Based on the problem in GeeksForGeeks here. I came across a solution here.

The question is as follows

Given an array arr[] of N integers. Do the following operation n-1 times. 
For every Kth operation:

Right rotate the array clockwise by 1.

Delete the (n-k+1)th last element.

Now, find the element which is left at last.

If (n-k+1)th last element doesnt exist, delete the first.

Test Cases -

Input

2

4

1 2 3 4

6

1 2 3 4 5 6

Output

2

3

Explanation - Testcase 2: A = {1, 2, 3, 4, 5, 6}. Rotate the array clockwise i.e. after rotation the array A = {6, 1, 2, 3, 4, 5} and delete the last element that is {5} so A = {6, 1, 2, 3, 4}. Again rotate the array for the second time and deletes the second last element that is {2} so A = {4, 6, 1, 3}, doing these steps when he reaches 4th time, 4th last element does not exists so he deletes 1st element ie {1} so A={3, 6}. So continuing this procedure the last element in A is {3}, so outputp will be 3.
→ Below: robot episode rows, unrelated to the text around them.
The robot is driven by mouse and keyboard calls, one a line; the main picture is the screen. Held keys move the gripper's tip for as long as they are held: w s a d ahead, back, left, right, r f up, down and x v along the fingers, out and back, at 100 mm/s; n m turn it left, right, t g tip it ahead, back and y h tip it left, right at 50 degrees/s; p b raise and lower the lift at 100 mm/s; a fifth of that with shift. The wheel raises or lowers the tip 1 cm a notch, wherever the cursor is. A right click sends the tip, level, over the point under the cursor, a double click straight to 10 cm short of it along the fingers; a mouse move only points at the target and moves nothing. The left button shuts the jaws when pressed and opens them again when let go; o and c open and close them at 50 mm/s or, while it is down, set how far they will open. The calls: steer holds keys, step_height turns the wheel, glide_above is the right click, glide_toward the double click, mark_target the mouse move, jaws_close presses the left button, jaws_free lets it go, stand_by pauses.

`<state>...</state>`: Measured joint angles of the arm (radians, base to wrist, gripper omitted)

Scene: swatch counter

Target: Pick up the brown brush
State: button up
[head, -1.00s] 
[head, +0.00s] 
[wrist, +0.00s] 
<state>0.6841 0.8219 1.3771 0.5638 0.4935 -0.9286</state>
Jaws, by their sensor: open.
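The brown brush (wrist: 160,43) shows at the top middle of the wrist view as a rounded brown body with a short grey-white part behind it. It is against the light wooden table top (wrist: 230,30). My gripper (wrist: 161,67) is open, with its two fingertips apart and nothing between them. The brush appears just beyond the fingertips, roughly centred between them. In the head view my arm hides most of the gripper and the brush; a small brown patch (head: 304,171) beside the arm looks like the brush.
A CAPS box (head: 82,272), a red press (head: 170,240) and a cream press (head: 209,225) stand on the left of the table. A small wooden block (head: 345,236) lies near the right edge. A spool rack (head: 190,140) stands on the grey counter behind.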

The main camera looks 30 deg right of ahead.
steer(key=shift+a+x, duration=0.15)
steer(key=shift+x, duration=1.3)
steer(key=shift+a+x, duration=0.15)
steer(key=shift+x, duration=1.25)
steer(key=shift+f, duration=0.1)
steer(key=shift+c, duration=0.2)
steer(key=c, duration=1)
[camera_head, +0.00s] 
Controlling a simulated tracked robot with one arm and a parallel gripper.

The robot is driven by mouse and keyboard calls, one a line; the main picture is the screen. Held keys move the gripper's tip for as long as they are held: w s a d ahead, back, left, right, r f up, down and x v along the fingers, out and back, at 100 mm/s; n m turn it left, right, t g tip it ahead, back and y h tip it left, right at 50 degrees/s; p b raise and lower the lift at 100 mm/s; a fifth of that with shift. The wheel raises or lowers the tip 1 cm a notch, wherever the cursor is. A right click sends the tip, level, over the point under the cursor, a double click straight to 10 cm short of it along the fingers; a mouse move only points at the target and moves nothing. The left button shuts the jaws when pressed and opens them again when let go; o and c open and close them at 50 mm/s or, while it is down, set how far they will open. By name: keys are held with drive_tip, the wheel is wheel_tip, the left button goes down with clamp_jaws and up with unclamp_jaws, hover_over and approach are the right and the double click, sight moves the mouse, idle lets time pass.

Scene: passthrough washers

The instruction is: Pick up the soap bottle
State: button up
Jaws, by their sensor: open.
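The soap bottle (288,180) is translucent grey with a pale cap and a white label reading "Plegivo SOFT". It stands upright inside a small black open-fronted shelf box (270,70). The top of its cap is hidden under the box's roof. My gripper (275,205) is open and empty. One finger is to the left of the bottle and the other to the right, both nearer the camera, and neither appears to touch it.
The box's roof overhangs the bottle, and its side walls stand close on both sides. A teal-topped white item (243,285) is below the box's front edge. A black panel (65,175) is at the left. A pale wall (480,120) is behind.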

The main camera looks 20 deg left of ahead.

Can someone please help me understand the solution. Primarily I need help in the following block:

if(n==1) cout<<arr[0]<<endl;
else if(n%2) {
    ll ind = n-3;
    ind = floor(ind/4);
    ind = 3+ind;
    cout<<arr[ind-1]<<endl;
} else {
    ll ind = n-2;
    ind = floor(ind/4);
    ind = 2+ind;
    cout<<arr[ind-1]<<endl;
}